On 2012-10-11 3:16 PM, Randell Jesup wrote:
In Bug 794510, ehsan said in response to me:

Isaac makes a good point; we should clearly mark imported code, both for our
own purposes and for scripts.  Biesi and I were commiserating about the lack of
a standard for this ("third_party/blah" such as netwerk/third_party/sctp
instead of netwerk/sctp/src might be one way to do it, or put them ALL in a
top-level third-party directory, or add a file in the root of a third-party
directory (IMPORTED, with info on where/how/etc), ...)

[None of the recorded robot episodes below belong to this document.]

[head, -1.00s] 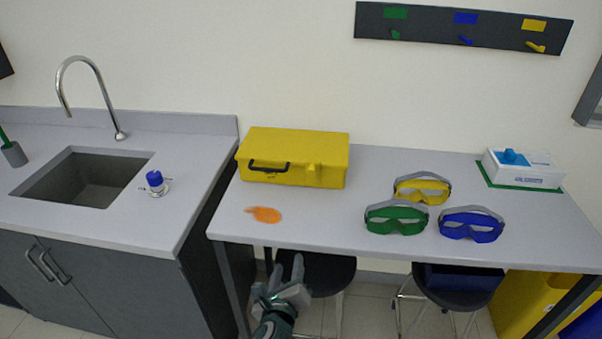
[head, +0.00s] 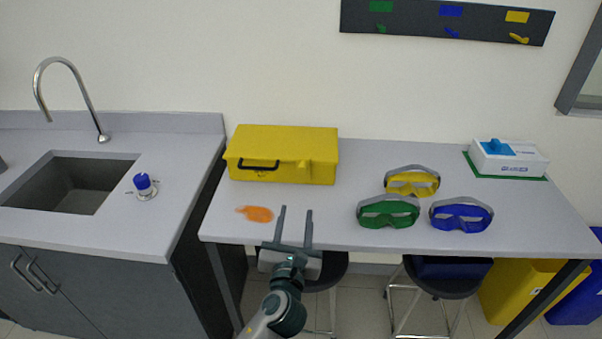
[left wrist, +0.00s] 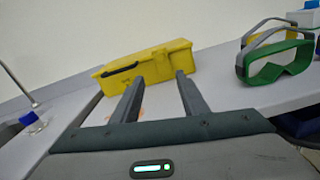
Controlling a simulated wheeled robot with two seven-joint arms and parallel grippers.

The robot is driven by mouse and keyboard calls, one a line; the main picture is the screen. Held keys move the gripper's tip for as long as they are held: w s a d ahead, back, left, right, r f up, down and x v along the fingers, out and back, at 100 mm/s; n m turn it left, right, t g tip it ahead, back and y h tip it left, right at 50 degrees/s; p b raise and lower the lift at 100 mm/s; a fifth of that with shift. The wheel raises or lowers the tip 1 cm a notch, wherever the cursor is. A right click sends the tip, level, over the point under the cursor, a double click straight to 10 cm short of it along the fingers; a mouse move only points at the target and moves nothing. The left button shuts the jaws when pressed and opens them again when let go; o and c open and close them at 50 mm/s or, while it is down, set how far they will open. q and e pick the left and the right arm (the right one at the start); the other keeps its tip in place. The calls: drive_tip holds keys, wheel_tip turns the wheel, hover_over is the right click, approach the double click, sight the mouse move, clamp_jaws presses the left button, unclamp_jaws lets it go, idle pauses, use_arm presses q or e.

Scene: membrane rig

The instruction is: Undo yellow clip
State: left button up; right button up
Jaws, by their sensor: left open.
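A closed yellow case (head: 283,142) with a black handle (head: 258,164) stands at the left back of the table. A yellow clip (head: 304,165) sits on its front face, right of the handle. The case also shows in the left wrist view (left wrist: 148,68), beyond my fingers, with the clip (left wrist: 162,66) on its front. My left gripper (head: 295,212) is open and empty at the table's front edge, short of the case and apart from it. It also shows in the left wrist view (left wrist: 157,84). My right gripper is in neither current view.
An orange spill (head: 256,213) lies before the case. Yellow (head: 412,188), green (head: 388,220) and blue goggles (head: 461,222) lie to the right. A white box (head: 508,158) stands at the back right. A sink (head: 75,183) is at the left. Stools stand under the table.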

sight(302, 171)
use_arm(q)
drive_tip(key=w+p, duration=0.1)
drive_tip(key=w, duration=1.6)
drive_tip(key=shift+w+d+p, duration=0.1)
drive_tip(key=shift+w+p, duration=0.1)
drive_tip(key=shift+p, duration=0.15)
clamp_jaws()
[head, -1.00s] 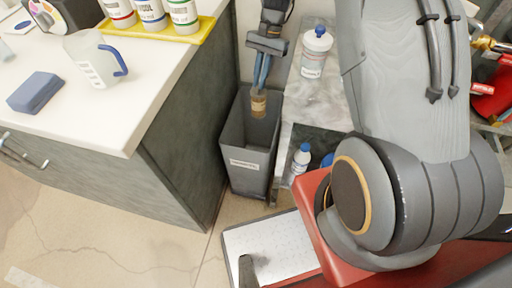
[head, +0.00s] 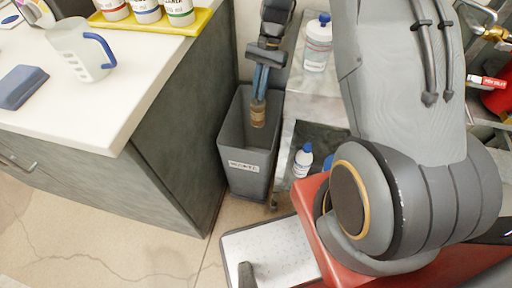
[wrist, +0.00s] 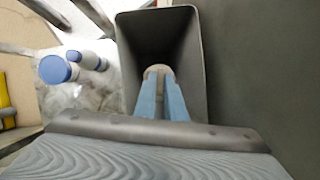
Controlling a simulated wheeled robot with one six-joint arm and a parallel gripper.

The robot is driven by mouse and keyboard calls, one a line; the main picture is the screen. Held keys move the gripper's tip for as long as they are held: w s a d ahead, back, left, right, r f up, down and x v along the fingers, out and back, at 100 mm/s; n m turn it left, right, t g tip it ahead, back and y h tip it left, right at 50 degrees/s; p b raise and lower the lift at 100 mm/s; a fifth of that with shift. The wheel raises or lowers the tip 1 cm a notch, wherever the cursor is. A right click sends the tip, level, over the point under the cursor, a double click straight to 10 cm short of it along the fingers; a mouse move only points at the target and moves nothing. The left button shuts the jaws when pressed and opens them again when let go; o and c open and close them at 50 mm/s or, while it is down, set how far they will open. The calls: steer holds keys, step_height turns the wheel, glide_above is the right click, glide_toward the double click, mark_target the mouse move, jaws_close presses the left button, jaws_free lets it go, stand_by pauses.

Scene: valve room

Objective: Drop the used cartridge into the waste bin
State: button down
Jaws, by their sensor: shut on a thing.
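The used cartridge (head: 258,116) is a small brownish cylinder held upright between the blue fingers of my gripper (head: 259,98). In the wrist view, the pale end of the cartridge (wrist: 158,71) shows between the fingertips (wrist: 160,88). The waste bin (head: 247,168) is a tall, dark grey, open-topped bin with a white label, standing on the floor beside the counter. My gripper is shut on the cartridge. In both views the cartridge lies over or within the bin's mouth (wrist: 190,55); its exact depth is hard to tell. The bin's bottom is in shadow.
A counter (head: 120,70) stands left of the bin, with a clear jug (head: 78,50), a blue block (head: 20,86) and bottles on a yellow tray (head: 150,25). A shelf unit to the right holds a blue-capped bottle (head: 317,45) and a smaller one (head: 303,160) lower down.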

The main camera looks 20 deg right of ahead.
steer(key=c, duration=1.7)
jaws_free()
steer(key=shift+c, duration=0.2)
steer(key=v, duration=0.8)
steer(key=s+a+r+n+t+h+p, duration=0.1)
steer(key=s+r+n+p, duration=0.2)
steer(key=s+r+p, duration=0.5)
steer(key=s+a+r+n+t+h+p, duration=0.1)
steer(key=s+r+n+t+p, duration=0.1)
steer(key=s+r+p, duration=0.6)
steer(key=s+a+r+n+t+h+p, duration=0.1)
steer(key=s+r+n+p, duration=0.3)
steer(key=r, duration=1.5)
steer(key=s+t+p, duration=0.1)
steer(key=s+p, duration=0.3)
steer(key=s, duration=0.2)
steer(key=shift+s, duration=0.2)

Well, marking imported code is definitely helpful, but really we should
have a clear process on how to modify the imported code.  It is entirely
unreasonable to render ourselves unable to modify our imported code
(just look at the current situation with NSPR which causes developers to
go through huge pain in order to work around things which would be very
simply dealt with if only we had the option of fixing NSPR...).  We
currently do a very good job in some of the projects (see angle for
example: http://mxr.mozilla.org/mozilla-central/source/gfx/angle/) and
in some other cases we do an extremely poor job (case in point:
nsprpub/!).  Really, whoever maintains a given imported code should come
up with a clear process on how to take patches to that code and either
try to upstream it if it makes sense or maintain a local patch to assist
updates to the imported code in the future.


Right.  I've tried to create automatic import scripts for all the
libraries I've imported as part of webrtc; some more complex
(webrtc/trunk, where we expect to be upstreaming a lot of stuff and
editing out a lot from the import) and others that basically import
updates from the source repo and require reapplying local updates (which
I maintained as independent patches when we need them); this is mostly
for libraries that we don't expect/want to modify, and if there are
changes needed we ask for updates upstream (netwerk/sctp/src for
example, and netwerk/srtp/src; see netwerk/srtp/update_srtp.sh).

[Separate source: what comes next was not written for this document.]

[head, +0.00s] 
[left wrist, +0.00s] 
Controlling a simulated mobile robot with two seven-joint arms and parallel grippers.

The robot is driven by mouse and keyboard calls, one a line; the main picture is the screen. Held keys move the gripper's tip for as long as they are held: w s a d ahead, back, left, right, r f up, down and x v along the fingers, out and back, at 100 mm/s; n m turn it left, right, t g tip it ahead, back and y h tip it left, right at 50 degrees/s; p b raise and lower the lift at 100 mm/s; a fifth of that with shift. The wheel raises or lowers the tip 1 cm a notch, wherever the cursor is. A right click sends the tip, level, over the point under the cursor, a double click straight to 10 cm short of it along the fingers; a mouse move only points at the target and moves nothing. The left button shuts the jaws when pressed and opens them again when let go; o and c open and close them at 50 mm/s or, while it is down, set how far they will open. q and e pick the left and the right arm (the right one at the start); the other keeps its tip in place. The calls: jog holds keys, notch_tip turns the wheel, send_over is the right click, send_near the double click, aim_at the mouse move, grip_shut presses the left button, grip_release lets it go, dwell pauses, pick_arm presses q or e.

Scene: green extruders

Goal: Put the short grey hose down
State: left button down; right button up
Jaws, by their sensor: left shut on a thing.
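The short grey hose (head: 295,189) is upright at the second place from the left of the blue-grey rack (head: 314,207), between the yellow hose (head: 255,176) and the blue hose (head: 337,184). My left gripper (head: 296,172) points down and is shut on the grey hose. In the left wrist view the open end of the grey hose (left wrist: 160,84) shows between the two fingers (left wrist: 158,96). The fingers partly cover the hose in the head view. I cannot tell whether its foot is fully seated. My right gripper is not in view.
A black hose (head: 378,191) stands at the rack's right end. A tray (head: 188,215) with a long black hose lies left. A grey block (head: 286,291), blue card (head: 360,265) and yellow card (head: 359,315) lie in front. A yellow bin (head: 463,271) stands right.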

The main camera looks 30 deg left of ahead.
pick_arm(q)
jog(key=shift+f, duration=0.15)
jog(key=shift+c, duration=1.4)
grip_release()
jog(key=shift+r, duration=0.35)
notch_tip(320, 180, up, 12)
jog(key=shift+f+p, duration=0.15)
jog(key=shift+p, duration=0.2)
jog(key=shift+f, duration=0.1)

Standardizing how patches are applied on top of imports would be good,
and also how to handle patches slated for upstreaming (that will
hopefully be backed out when upstream updates).

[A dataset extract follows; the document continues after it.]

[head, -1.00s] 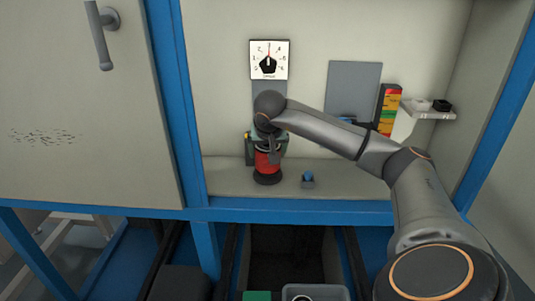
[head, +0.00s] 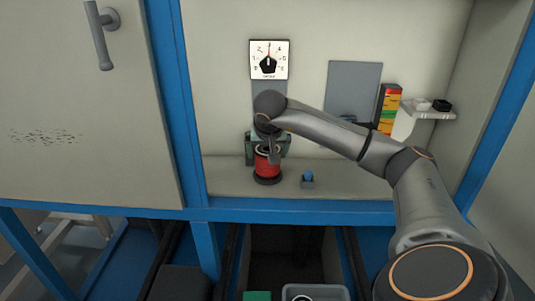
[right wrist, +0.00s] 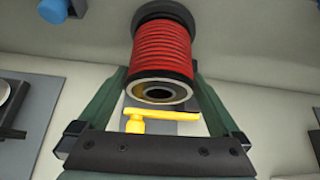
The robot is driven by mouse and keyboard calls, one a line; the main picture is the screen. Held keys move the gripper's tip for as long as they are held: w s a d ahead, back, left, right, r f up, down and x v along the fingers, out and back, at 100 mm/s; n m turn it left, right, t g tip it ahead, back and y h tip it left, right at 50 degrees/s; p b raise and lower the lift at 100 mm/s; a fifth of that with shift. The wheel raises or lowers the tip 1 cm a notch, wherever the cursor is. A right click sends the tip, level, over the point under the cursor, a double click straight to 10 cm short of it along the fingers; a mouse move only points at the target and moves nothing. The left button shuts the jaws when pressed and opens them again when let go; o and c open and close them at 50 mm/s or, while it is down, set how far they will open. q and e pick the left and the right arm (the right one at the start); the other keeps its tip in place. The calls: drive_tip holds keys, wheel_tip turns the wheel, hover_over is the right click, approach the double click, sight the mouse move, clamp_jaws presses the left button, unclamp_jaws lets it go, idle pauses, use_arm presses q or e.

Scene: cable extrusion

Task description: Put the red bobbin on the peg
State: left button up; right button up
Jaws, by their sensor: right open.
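The red bobbin (head: 267,164) stands upright on a dark round base on the shelf, below the dial. In the right wrist view the red bobbin (right wrist: 162,48) shows its ribbed side and its open end with a dark hole. My right gripper (head: 268,146) is at the top of the bobbin. Its green fingers (right wrist: 162,82) are apart, one on each side of the bobbin's near end, with gaps showing. A yellow lever-like part (right wrist: 160,116) lies between the fingers, near the palm. I cannot make out the peg; it may be hidden by the bobbin. My left gripper is not in view.
A small blue-topped knob (head: 307,179) stands on the shelf to the right of the bobbin. The dial (head: 269,60) is on the back wall. A grey panel (head: 354,90) and a small side shelf (head: 430,113) are at the right. A grey bin (head: 316,292) is below.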

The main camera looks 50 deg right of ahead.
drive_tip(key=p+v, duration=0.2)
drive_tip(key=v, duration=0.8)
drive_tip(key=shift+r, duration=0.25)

A tarball of patches in the directory is one way I believe is used
(though very un-source-control-management style).  Most do updates
entirely by hand, which makes updates extrodinarily painful and
infrequent (or never).

I think owners of imported code should be responsible for updating it, and it is nice of them if they include update scripts (it makes it easier for them to do future updates, and it decreases the bus factor), but I don't know how much we can enforce that. Other projects such as WebRTC which have more complicated workflows can pick whatever works best for them.

However, keeping the history of the changes over upstream code is another issue. Really, we should not need to do anything special there since the history of modifications is already recorded in the revision control systems, but some people like to store them as patches etc, probably because of CVS-nostalgia (you didn't use to have the entire history of the repo on your hard disk!).

What I really don't want us to do is to prohibit people from fixing things in the imported code. That is the absolute worst situation we can face with a given piece of code, as we already have learned painfully.